Describing the act as "abhorrent," the United Nations has urged the organisers of the Quran burning in Florida not to proceed with their plan on 9/11, which could derail the efforts of peace and reconciliation in Afghanistan.
"If such an abhorrent act were to be implemented, it would only contribute to fuelling the arguments of those who are indeed against peace and reconciliation in Afghanistan," Staffan de Mistura, said the UN Secretary-General's Special Representative.
"It could also put in jeopardy the efforts of so many Afghans and foreigners who are trying to assist Afghanistan to find its own way to peace and stability within the framework of its own culture, traditions and, indeed, religion," he said in a statement.
Meanwhile, UN Secretary General Ban Ki-moon has also urged against the proposed Quran burning.
"Any such action, if it were carried out, would contradict the efforts of the United Nations and many people from around the world to promote tolerance...and lead to further discord and polarisation between communities," Ban's spokesperson Farhan Haq told journalists.
This week, hundreds of Afghans demonstrated in Kabul against the burning of the Quran by changing 'Death to America.'
General David Petraeus, the top US commander in Afghanistan, has also warned that burning Quran by a Florida church would put at risk the lives of American soldiers in Afghanistan.
"It could endanger troops and it could endanger the overall effort," Gen. Petraeus said in an interview with The Wall Street Journal.
Despite protests against the plan from several quarters, the Dove World Outreach Center run by Pastor Terry Jones have decided to go ahead with the plan.
"As of right now, we feel that this message is that important," Jones told CBS, adding "We are still determined to do it, yes."
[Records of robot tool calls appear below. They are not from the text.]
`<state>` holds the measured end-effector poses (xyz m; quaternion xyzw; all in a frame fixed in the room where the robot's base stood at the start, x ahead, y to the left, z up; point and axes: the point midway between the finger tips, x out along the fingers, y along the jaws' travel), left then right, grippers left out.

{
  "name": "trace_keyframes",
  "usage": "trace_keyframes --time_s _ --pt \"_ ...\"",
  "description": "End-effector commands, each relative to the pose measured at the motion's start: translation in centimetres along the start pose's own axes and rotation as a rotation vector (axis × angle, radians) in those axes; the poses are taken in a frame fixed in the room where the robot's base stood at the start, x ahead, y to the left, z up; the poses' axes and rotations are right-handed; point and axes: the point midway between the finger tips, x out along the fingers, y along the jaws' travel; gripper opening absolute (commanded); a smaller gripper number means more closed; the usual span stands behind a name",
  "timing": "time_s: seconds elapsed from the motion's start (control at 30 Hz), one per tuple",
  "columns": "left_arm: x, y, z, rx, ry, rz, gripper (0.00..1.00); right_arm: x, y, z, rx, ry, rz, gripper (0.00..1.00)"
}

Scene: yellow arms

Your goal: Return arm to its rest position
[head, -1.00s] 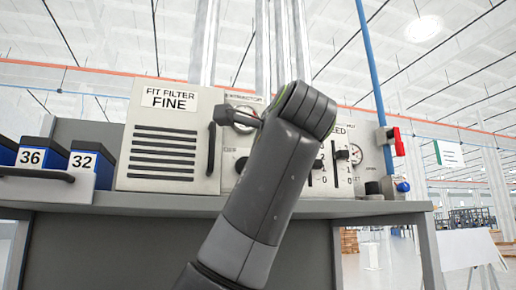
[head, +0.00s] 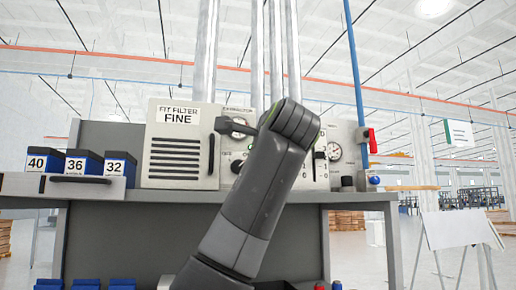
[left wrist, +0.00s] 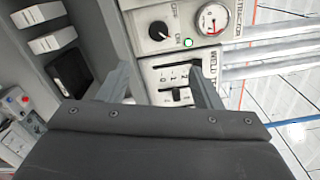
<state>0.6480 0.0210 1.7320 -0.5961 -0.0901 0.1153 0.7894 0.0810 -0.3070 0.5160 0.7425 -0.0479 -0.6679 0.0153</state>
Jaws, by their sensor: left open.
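One dark grey arm of mine rises from the bottom middle of the head view and bends in front of the control panel (head: 232,170). No contact with the panel can be made out. My right gripper is not in view.
A "FIT FILTER FINE" box (head: 178,150) with a dark handle stands on the grey bench (head: 110,200). Blue bins (head: 84,162) numbered 40, 36 and 32 stand left. A blue pipe (head: 355,70) and red valve handle (head: 372,140) are right. A white board (head: 455,229) stands on the open floor.

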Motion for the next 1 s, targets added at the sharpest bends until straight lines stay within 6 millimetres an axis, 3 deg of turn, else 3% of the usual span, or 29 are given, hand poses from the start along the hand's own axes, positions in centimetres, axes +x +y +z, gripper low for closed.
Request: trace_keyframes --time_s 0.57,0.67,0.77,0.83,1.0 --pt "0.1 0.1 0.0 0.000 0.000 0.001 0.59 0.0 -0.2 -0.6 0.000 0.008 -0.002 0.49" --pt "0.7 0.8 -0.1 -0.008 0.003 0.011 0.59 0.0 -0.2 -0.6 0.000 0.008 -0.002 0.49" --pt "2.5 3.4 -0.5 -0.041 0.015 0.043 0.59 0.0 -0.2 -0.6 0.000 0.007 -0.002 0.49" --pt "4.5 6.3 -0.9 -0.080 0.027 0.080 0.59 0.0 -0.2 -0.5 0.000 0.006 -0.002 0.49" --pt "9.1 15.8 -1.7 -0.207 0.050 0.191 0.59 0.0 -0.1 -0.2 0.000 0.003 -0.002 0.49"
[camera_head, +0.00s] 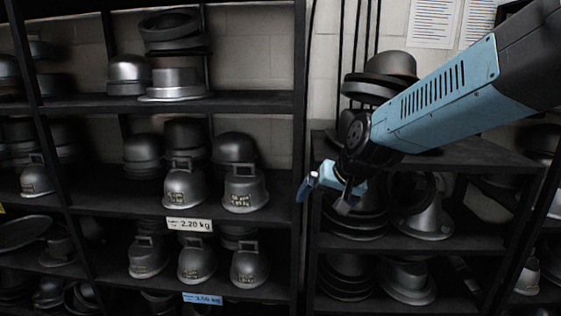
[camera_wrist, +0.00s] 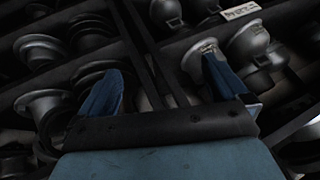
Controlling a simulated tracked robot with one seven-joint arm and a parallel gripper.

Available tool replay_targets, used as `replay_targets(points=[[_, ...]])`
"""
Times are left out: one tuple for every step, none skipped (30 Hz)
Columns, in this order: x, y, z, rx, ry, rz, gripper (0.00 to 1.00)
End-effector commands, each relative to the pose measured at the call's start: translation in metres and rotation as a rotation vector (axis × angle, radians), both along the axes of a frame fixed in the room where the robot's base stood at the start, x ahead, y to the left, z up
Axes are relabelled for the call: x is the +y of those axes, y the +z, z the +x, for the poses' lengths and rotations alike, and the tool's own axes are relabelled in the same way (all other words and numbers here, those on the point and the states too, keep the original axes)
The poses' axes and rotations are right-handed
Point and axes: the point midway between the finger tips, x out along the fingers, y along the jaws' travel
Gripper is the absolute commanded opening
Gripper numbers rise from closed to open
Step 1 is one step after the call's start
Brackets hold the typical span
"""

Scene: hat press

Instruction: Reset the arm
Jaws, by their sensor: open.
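My gripper (camera_head: 328,187) hangs at the end of my blue arm, in front of the right-hand shelf unit in the head view. In the wrist view my gripper (camera_wrist: 160,88) shows two blue fingers spread wide apart, with nothing between them. The fingers point toward the shelves. The head view shows the gripper side-on, and part of it is hidden behind the dark wrist.
The left shelf unit (camera_head: 190,104) holds several grey metal hat forms, with one form (camera_head: 244,187) on its middle shelf. The right shelf unit (camera_head: 450,155) holds stacked dark rings and a flanged form (camera_head: 424,215) close behind my gripper. Weight labels (camera_head: 189,225) mark the shelf edges.

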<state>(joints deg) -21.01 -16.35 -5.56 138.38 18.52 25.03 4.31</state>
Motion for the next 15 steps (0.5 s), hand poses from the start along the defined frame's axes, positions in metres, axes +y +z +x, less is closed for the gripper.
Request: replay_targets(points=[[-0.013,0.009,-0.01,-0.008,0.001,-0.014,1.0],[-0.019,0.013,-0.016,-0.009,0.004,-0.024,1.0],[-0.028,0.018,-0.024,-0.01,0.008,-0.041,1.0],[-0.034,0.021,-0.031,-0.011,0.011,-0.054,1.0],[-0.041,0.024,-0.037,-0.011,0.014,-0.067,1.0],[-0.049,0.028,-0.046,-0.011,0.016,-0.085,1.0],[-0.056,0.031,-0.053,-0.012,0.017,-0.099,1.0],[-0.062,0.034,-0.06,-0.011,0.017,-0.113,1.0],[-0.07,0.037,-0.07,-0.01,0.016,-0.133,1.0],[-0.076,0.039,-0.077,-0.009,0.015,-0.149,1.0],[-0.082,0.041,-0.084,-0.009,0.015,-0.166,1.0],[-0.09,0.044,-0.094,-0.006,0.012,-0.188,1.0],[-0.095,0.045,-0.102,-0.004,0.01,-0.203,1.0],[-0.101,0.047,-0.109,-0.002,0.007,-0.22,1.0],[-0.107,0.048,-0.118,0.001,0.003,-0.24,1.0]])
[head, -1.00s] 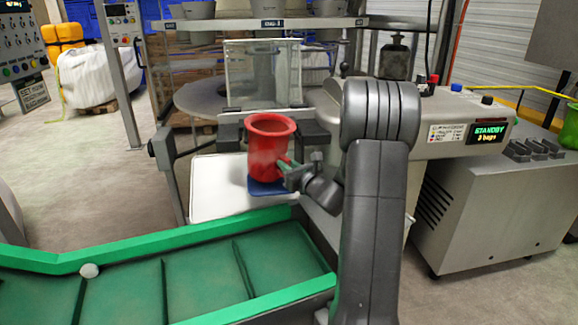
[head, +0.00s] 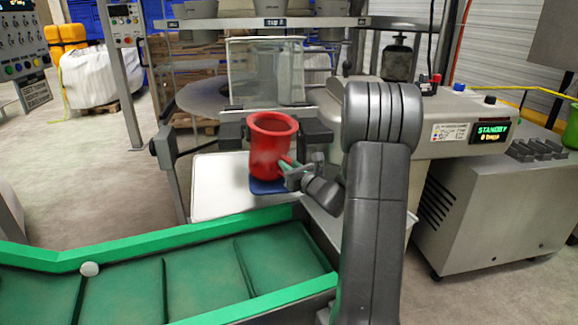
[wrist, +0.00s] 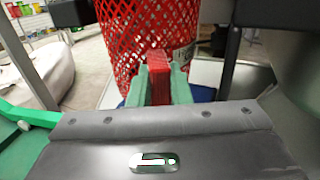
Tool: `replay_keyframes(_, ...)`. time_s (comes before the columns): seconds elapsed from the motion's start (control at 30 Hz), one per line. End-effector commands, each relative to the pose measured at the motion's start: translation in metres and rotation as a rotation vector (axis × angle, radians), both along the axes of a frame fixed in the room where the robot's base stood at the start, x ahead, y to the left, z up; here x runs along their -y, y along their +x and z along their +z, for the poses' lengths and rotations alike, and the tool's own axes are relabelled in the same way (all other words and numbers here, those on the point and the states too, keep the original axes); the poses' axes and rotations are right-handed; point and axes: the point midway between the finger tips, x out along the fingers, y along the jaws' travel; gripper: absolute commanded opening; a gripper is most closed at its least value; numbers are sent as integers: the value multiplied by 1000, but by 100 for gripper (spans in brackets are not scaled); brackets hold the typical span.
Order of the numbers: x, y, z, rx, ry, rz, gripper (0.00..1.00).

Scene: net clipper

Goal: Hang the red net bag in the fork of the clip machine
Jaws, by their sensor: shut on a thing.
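The red net bag (head: 269,160) stands upright with its round open mouth at the top. In the wrist view its red mesh (wrist: 140,35) fills the upper middle. My gripper (head: 287,167) is shut on a red strip of the bag (wrist: 159,72), between its two green fingers, at the bag's lower right side in the head view. The clip machine (head: 455,115) has a dark fork, with its left prong (head: 231,134) and right prong (head: 317,135) on either side of the bag. I cannot tell whether the bag touches the prongs.
A blue pad (head: 268,187) lies under the bag; contact is unclear. A white tray (head: 215,180) is below. A green conveyor (head: 195,275) with a whitish ball (head: 90,269) runs in front. A clear guard panel (head: 265,72) stands behind the bag.

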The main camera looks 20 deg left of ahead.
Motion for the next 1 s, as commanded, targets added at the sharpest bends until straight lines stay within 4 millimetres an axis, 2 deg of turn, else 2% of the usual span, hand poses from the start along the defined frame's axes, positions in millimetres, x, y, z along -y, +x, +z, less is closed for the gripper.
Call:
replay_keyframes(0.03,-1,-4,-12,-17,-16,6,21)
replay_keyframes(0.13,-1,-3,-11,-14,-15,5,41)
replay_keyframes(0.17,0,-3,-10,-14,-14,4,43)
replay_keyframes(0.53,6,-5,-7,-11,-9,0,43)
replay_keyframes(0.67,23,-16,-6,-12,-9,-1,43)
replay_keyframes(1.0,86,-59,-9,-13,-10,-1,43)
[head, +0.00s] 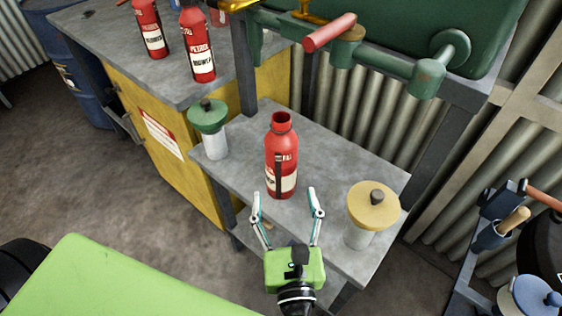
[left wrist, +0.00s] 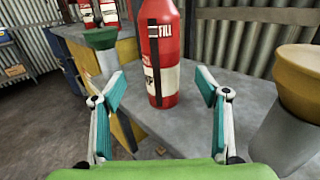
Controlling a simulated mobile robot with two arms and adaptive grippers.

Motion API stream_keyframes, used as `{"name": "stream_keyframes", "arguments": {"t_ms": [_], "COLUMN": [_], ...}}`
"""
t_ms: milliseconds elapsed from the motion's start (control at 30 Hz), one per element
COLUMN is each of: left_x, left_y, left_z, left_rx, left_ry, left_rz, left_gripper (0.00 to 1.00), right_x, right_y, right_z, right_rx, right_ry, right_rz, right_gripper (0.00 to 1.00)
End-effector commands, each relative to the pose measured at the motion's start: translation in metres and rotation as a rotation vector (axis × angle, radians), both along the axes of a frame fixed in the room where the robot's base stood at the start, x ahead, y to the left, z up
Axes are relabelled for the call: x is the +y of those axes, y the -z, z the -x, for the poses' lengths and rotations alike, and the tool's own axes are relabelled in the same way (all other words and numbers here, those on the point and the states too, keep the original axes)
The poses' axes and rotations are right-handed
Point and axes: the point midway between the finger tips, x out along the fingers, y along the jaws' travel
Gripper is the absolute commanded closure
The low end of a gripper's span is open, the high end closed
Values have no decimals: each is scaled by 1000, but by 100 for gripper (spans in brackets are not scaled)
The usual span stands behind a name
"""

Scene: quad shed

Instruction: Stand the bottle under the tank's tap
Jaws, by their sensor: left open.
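The red open-necked bottle (head: 281,160) stands upright on a low grey table (head: 345,160); it also shows in the left wrist view (left wrist: 161,50), with "FILL" on its label. The dark green tank (head: 400,25) is above and behind the table. A green pipe with a red handle (head: 330,33) and brass fitting runs along its front; I cannot tell the tap's exact outlet. My left gripper (head: 287,200) is open in front of the bottle, its fingers apart and short of it. In the left wrist view the bottle is between and beyond the fingertips (left wrist: 161,90). My right gripper is not in view.
A green-topped container (head: 208,120) stands left of the bottle and a yellow-lidded one (head: 373,205) at the right, near my left gripper. Several red bottles (head: 200,50) stand on the yellow cabinet's top. A shelf with a blue-lidded pot (head: 530,297) is at the lower right.

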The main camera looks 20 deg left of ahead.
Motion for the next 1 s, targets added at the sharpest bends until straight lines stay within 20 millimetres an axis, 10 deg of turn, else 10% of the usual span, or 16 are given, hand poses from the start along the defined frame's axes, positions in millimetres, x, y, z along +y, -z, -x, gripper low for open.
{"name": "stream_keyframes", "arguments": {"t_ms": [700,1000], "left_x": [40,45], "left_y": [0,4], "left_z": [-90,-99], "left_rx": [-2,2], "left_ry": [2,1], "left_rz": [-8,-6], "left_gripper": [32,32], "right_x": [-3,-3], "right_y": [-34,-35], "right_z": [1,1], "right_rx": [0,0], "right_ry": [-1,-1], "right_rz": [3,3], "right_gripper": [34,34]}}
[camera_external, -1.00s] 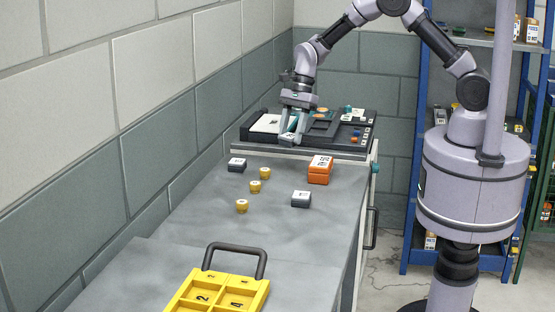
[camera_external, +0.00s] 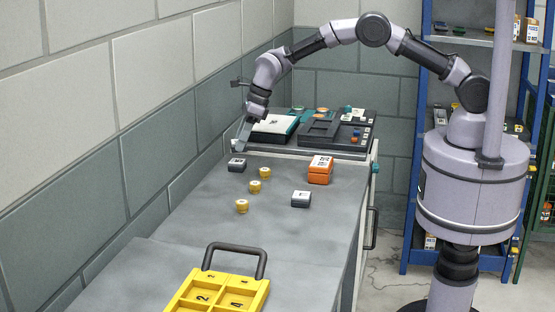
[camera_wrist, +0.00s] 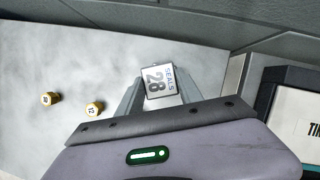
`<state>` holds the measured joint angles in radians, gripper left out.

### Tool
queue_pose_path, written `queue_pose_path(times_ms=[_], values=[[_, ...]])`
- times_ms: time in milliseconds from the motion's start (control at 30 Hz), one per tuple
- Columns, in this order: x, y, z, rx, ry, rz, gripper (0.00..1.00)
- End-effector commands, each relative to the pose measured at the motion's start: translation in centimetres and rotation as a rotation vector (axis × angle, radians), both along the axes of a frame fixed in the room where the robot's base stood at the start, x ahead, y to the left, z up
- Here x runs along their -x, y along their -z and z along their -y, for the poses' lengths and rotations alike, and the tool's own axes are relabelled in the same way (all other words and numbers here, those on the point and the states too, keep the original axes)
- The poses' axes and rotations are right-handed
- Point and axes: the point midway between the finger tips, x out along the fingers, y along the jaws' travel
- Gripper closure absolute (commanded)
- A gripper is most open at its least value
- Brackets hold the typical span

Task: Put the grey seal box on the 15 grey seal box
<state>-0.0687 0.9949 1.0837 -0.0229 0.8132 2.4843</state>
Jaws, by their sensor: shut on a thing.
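A grey seal box (camera_external: 237,165) with a white top sits on the grey bench near the wall. In the wrist view its label reads "SEALS 28" on this box (camera_wrist: 158,82). My gripper (camera_external: 239,151) is tilted down at it, with its fingers (camera_wrist: 156,94) on either side of the box; it is shut on it. The box still appears to be at bench level. A second grey box (camera_external: 301,199) with a white top stands apart, nearer the camera and to the right. Its label is too small to read.
Orange boxes (camera_external: 320,170) stand at the right of the bench. A yellow tray (camera_external: 258,285) with a dark handle is at the front. The wall (camera_external: 140,170) is close on the left.

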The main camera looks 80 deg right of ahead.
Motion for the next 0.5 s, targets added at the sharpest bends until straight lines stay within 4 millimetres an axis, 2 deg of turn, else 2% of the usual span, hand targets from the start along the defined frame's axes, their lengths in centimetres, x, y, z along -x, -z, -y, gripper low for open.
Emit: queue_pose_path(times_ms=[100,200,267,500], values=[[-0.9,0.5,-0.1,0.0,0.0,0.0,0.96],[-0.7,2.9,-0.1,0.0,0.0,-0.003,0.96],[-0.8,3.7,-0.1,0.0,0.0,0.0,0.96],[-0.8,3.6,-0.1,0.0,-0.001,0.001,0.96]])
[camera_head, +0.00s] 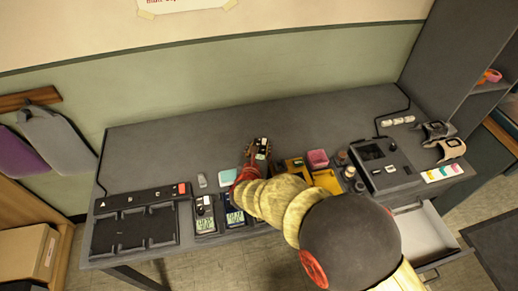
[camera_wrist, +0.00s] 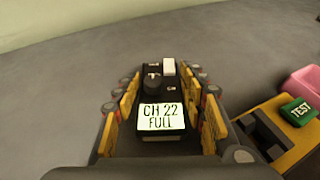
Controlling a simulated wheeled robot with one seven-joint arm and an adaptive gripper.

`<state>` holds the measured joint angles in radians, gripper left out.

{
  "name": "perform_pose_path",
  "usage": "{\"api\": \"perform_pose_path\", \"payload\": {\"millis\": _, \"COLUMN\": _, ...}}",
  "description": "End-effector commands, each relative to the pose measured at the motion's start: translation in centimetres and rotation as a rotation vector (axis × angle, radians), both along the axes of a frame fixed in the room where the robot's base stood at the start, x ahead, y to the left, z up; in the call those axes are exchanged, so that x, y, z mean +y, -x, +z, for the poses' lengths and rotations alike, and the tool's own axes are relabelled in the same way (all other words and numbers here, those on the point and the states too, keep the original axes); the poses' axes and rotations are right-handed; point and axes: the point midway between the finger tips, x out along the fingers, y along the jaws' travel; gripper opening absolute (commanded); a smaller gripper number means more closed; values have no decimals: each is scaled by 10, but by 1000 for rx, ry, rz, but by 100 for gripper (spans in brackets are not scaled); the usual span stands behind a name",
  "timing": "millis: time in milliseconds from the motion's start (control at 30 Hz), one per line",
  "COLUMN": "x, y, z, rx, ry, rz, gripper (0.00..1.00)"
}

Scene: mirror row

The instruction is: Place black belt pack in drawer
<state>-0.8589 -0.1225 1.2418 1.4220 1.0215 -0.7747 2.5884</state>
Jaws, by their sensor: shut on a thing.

"We want to send a clear message to radical Muslims, that in the US. we are not interested in Shariah law and Shariah courts. We have a Constitution, and we hope to uphold it,” he had said.
The Quran burning idea is also pitting the right of free expression against the need to promote tolerance among cultures and religion.
While describing the plan as "distasteful," New York mayor Michael Bloomberg supported the right of a pastor to burn the Qurans.
"I don't think he would like it if somebody burned a book in his religion that he thinks is holy.... But the First Amendment protects everybody and you can't say we're going to apply the First Amendment in only those cases where we are in agreement," he said.